Threatened by this prophecy, he sent for the Magi to find the Child and report back so he could go and "worship," too. The Magi found Jesus but, knowing Herod's heart after having it revealed to them in a dream, didn't go back to tell Herod of His wherabouts.

Meanwhile, the Holy Family, warned through St. Joseph who was visted by an angel in a dream, makes their flight into Egypt.

Herod became enraged at the Wise Men's "betrayal," and killed all the baby boys in Bethlehem who were two years old and younger.

The fourth day of Christmas commemorates these baby boys, who are considered martyrs -- the very first martyrs (St. Stephen, whose Feast was commemorated 2 days ago, was the first martyr of the Church Age). As Bethlehem was a small town, the number of these Holy Innocents was probably no more than 25, but they are glorious martyrs who died not only for Christ, but in His place.

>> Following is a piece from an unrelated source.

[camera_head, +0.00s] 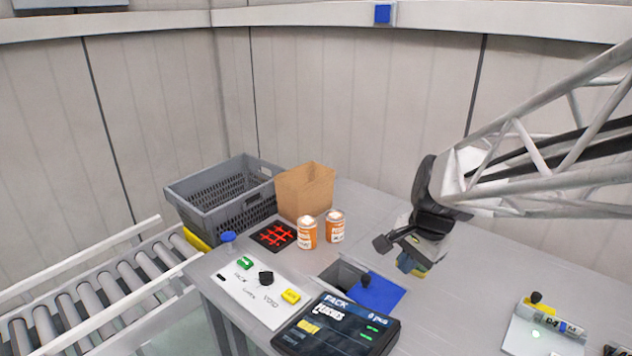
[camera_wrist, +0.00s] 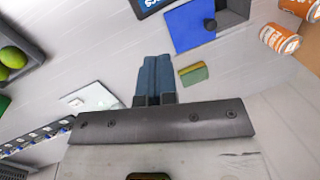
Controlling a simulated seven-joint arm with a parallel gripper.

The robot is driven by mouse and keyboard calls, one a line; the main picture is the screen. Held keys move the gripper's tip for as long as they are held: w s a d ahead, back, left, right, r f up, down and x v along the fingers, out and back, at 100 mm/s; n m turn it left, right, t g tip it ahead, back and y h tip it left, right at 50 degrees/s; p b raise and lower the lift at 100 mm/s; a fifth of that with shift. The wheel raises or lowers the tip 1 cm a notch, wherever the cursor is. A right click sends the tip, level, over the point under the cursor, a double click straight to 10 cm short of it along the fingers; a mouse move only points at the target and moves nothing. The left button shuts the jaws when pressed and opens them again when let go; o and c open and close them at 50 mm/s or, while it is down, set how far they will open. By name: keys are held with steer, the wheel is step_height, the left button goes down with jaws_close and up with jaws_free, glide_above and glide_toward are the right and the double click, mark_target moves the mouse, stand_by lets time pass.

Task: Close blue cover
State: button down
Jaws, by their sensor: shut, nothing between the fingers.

Vestments will be red or purple in mourning, and the Alleluia and Gloria will be supressed at Mass.


As to customs, the youngest child "rules the day." It is the youngest who decides the day's foods, drinks, music, entertainments, etc. (if you have a number of small children, you might want to divide up the honors among them).

In Spain and Hispanic countries like Mexico, Childermas is rather like April Fools Day is in America and France. Tricks are pulled, and the one tricked is called "Innocente!" rather than an "April Fool!" In many places, it is the young who play tricks -- on their elders, whom they often lock inside rooms and such until the oldsters pay a ransom!

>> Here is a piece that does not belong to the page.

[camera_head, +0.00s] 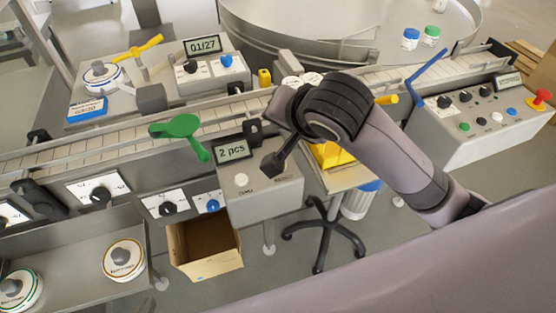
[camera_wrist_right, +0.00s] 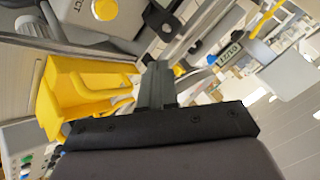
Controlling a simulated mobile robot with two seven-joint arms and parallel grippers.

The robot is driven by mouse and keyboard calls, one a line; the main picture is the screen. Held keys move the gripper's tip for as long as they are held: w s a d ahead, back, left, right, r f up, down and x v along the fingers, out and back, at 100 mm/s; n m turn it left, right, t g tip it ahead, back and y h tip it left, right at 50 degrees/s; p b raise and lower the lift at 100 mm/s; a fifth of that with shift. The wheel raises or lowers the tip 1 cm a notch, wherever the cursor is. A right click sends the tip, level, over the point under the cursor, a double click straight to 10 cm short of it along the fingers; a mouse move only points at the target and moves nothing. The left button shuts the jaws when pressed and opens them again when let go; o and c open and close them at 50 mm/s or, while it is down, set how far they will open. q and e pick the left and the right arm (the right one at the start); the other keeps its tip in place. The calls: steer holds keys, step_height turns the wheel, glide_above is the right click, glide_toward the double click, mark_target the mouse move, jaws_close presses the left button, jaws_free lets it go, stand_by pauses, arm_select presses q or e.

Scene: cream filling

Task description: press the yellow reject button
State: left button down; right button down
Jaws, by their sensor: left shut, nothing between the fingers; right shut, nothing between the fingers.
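The yellow button (camera_wrist_right: 105,9) shows at the upper left of the right wrist view, on a grey box whose printed label ends in "CT". In the head view the control box (camera_head: 285,197) has a "2 pcs" display and a white button (camera_head: 241,180); the yellow button is not visible there, and my gripper hides part of the top. My right gripper (camera_head: 273,166) is over the right part of this box. In the right wrist view its fingers (camera_wrist_right: 157,75) are shut, empty and apart from the yellow button in the picture. I cannot make out my left gripper.
A yellow tray (camera_wrist_right: 62,105) is beside the box. The conveyor (camera_head: 110,138) runs behind it, with a green lever (camera_head: 178,127) at its edge. Another panel with a red button (camera_head: 541,97) stands at right. An open carton (camera_head: 207,265) is below.

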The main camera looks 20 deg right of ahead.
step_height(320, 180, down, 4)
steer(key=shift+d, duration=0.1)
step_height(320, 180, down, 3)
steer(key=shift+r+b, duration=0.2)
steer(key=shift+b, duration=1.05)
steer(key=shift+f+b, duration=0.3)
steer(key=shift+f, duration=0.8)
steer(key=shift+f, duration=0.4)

To recall the blood of the martyrs, a food with a red color, especially a pudding or ice cream with a red sauce, such as raspberry, is traditional.  

Raspberry Sauce

10 oz pkg. frozen raspberries
1 1/2 tsp. cornstarch
1/2 c. red currant jelly

Thaw and crush raspberries. Combine with cornstarch. Add red currant jelly and bring to boil. Cook and stir until mixture is clear and thickens slightly. Strain and chill. Makes 1 1/3 cups. Serve over rice pudding, ice cream, blanc mange, white chocolate mousse, etc. (If you don't have red currant jelly, you can omit the cornstarch, too, and just purée the berries with a TBSP or two of sugar without cooking. Just blend well and sieve to remove seeds.).

The father of the home should formally bless the children. A common way of doing this is as follows:


O Lord, hear my prayer.


And let my cry come unto Thee.


Let us pray. O Lord Jesus Christ, once Thou embraced and placed Thy hands upon the little children who came to Thee, and said: "Suffer the little children to come unto Me, and forbid them not, for theirs is the kingdom of heaven, and their angels always see the face of my Father!" Look now with fatherly eyes on the innocence of these children and their parents' devotion, and bless them this day through our prayers.

The father signs the forehead of each child with holy water.


In Thy grace and goodness let them advance continually, longing for Thee, loving Thee, fearing Thee, keeping Thy commandments. Then they will surely come to their destined home, through Thee, Savior of the world. Who lives and reigns forever and ever.




May God bless you. And may He keep your hearts and minds -- the Father, Son and the Holy Spirit.



The haunting and lovely Coventry Carol concerns the slaughter of the Innocents. Click here to hear the melody; the lyrics are below:

Coventry Carol

Lully, lulla, thou little tiny child,
By by, lully lullay, thou little tiny child,
By by, lully lullay.

O sisters too, How may we do
For to preserve this day
This poor youngling,
For whom we do sing,
By by, lully lullay?

Lully, lulla, thou little tiny child,
By by, lully lullay, thou little tiny child,
By by, lully lullay.

Herod, the King, In his raging,
Charged he hath this day
His men of might,
In his own sight,
All young children to slay.

Lully, lulla, thou little tiny child,
By by, lully lullay, thou little tiny child,
By by, lully lullay.

That woe is me, Poor child for thee!
And ever morn and day,
For thy parting
Nor say nor sing
By by, lully lullay!

While it is easy to get lost in the nightmare of what happened to the Innocents, it's to be remembered that they ultimately triumphed! They are Saints of God, as this painting by William Holman Hunt shows. The Innocents are seen with the Holy Family, in spirit, during the Family's Flight to Egypt:  

Triumph of the Innocents, by William Holman Hunt, 1883-4

Note: A Novena to the Magi in anticipation of the Feast of the Epiphany is also often begun today, ending on 5 January, the Vigil of the Epiphany.